- WHAT THE TASK REQUIRES: What is to be transcribed is the run of lines opening with the one that has "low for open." and closing with the one that has "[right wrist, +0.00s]", and only that run, exactly.

Entries from a robot dataset

————————

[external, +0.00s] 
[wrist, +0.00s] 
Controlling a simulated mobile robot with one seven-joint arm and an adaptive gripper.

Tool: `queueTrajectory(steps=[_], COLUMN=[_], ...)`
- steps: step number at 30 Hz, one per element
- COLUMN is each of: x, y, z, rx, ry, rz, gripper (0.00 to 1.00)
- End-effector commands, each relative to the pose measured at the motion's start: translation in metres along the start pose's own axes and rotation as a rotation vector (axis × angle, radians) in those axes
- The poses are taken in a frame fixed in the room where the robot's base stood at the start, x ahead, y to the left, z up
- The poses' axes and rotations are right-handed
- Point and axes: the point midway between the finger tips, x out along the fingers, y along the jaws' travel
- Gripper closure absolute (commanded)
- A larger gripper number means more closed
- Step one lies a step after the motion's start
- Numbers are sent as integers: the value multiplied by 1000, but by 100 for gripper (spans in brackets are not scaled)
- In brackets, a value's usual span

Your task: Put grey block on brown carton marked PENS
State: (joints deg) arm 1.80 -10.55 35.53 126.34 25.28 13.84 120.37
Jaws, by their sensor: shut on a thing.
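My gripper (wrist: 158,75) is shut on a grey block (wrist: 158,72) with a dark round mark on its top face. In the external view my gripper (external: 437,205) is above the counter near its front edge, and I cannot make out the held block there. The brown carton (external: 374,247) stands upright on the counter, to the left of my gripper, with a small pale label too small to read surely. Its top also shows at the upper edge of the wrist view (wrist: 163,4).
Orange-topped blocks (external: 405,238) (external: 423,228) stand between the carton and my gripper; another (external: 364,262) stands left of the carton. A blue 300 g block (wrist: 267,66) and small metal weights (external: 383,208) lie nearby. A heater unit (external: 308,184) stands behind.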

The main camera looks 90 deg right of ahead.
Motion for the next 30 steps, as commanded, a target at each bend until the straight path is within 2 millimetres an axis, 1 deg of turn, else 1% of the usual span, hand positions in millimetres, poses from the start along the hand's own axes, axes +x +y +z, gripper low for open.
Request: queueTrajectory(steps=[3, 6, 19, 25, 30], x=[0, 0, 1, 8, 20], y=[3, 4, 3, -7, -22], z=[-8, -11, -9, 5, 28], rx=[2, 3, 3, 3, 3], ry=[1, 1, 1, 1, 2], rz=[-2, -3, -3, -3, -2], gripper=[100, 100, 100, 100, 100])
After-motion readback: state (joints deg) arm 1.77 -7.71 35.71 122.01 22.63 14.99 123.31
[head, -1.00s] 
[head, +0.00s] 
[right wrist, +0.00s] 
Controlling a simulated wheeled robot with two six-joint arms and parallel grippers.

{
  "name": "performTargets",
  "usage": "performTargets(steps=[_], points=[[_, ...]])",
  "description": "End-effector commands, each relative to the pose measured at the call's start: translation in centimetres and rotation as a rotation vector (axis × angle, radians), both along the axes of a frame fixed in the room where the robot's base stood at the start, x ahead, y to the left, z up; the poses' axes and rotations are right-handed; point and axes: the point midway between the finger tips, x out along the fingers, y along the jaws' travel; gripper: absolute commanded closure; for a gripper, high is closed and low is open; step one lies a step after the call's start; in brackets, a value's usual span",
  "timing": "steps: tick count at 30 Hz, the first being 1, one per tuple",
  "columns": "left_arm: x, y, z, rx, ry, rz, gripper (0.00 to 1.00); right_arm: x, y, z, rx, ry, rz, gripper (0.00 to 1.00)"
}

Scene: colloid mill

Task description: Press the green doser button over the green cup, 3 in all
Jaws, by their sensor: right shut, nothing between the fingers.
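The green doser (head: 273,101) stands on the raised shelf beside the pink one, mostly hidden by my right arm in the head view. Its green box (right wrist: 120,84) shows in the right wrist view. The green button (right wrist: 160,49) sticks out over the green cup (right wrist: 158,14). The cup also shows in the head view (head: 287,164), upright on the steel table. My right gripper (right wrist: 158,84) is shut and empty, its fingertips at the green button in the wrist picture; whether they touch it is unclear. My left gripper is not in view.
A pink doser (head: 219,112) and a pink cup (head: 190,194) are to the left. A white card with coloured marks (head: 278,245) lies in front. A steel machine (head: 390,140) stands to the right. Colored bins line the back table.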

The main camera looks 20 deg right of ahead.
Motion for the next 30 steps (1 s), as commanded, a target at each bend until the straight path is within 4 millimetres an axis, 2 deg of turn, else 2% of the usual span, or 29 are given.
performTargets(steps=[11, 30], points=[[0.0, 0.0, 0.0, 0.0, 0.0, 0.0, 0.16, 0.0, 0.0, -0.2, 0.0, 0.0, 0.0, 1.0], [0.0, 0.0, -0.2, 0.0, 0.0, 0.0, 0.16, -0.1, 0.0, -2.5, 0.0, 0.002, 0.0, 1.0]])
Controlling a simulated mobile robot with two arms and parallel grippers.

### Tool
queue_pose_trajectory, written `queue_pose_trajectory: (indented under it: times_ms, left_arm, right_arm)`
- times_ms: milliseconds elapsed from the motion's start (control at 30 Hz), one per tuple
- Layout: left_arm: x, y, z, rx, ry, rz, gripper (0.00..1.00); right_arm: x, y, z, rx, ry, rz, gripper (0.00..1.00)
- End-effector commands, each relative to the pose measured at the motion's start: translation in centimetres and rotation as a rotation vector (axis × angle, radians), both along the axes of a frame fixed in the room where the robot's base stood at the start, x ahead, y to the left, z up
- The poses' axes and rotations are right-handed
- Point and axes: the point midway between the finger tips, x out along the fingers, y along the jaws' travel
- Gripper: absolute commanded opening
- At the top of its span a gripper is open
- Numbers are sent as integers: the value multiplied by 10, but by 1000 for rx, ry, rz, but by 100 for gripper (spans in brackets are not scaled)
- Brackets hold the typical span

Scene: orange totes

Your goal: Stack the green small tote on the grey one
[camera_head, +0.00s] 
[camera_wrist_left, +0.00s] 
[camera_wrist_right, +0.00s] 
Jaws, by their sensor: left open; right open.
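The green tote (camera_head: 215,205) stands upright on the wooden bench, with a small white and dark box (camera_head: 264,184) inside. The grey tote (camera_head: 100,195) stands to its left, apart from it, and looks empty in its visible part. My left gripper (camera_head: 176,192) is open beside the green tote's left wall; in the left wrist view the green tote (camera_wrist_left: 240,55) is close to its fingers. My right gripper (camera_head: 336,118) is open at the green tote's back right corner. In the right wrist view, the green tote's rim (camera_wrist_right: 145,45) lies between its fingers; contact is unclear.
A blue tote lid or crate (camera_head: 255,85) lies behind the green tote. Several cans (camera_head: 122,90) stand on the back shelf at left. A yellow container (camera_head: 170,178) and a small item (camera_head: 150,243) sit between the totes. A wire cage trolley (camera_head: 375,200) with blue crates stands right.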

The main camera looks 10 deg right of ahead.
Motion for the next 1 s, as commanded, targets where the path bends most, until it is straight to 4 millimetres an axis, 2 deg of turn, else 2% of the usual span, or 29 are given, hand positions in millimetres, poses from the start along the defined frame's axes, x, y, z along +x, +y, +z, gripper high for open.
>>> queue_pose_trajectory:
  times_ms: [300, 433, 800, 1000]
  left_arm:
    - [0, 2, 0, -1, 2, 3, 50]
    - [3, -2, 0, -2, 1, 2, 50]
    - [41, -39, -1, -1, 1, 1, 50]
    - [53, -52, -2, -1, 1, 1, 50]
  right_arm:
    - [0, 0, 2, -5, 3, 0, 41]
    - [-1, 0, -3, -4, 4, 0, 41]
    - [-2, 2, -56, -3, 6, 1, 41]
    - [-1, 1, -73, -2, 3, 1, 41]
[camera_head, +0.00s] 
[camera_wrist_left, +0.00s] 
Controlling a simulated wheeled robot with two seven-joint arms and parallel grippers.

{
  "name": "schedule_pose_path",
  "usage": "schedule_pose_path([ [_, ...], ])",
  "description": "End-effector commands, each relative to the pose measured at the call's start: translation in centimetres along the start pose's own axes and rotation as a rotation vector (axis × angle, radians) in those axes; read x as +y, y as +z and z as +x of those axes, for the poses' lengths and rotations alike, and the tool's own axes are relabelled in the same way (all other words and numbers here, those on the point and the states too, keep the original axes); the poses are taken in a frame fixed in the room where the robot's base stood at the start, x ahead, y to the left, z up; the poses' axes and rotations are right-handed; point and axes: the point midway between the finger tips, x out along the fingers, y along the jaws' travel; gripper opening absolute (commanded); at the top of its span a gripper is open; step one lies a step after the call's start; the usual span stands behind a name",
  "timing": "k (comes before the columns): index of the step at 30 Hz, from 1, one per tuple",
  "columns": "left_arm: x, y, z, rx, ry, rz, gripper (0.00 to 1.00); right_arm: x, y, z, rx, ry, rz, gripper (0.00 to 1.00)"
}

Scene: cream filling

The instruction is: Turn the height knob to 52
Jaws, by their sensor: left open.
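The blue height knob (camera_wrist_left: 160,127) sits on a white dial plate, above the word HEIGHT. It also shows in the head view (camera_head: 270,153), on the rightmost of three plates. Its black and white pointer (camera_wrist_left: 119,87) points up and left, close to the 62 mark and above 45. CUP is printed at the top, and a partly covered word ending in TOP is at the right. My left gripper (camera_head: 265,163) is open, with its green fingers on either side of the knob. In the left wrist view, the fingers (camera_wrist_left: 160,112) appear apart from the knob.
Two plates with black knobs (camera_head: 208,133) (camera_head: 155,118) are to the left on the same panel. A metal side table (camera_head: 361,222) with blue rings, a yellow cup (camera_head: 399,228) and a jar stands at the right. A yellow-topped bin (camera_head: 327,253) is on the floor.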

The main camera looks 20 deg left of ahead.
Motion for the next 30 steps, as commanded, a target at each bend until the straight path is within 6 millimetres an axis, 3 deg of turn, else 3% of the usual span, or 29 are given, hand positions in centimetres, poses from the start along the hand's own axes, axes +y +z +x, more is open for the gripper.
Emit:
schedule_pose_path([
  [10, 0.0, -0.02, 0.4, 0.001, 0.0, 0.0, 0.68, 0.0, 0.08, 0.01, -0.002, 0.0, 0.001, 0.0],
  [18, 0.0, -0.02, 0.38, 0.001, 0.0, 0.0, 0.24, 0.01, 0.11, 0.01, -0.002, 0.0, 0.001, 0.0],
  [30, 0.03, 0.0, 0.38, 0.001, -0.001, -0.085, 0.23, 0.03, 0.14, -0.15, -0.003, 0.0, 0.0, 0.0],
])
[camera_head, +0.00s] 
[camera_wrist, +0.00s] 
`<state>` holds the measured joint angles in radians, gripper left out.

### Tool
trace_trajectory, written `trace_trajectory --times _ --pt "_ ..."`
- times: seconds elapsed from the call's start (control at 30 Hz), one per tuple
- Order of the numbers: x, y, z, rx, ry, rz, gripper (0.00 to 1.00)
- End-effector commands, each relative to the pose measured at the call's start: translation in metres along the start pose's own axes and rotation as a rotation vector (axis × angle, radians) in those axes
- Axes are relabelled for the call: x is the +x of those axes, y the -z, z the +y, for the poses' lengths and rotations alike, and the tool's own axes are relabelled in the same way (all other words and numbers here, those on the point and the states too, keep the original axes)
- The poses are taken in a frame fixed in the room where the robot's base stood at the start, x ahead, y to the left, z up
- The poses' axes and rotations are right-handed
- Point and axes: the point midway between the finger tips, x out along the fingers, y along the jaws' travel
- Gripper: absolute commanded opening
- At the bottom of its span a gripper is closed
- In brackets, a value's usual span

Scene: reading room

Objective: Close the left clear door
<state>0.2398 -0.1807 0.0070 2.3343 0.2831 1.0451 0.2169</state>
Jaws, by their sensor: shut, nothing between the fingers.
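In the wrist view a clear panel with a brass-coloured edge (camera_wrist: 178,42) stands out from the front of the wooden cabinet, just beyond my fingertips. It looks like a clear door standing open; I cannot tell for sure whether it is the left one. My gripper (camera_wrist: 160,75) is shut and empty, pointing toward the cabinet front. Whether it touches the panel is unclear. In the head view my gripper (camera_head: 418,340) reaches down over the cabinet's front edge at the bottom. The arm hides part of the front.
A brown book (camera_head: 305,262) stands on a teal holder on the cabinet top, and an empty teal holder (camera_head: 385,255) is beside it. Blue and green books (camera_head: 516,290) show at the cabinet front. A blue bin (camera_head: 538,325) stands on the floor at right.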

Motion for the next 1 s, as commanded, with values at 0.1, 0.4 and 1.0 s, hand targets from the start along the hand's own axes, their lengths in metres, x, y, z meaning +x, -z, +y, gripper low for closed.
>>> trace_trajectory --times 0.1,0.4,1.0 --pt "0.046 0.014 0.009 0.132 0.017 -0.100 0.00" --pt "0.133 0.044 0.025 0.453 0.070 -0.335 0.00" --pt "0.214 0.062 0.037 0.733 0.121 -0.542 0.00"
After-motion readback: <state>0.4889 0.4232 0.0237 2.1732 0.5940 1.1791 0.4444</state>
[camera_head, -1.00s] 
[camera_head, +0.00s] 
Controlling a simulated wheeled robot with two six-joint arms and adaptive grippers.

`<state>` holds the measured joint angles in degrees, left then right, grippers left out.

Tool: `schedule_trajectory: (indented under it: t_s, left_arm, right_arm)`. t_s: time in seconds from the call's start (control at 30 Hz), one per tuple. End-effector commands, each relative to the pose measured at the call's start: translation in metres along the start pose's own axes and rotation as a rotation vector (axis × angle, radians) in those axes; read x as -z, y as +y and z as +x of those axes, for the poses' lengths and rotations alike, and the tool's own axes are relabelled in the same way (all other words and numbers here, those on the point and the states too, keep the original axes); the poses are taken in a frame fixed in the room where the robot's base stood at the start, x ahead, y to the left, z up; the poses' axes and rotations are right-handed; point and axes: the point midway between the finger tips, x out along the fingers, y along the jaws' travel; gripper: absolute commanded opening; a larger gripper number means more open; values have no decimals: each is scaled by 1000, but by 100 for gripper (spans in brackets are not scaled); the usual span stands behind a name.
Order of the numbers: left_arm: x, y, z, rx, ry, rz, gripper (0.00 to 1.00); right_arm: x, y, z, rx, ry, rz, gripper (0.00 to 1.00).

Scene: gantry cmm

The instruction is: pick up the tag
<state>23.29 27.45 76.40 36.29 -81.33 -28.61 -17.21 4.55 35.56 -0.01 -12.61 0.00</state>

————————

- EXPECTED ANSWER:
Motion for the next 30 steps, as commanded, a target at each bend until the straight path is within 2 millimetres an axis, 1 deg of turn, else 1% of the usual span, hand positions in millimetres, poses from the start along the hand's own axes, axes +x +y +z, gripper low for open.
Request: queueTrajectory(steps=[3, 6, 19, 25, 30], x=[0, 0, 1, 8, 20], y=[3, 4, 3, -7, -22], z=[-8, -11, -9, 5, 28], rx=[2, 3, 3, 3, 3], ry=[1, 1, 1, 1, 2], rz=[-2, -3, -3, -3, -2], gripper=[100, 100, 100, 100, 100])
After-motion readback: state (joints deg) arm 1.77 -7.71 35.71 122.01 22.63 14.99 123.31
[head, -1.00s] 
[head, +0.00s] 
[right wrist, +0.00s] 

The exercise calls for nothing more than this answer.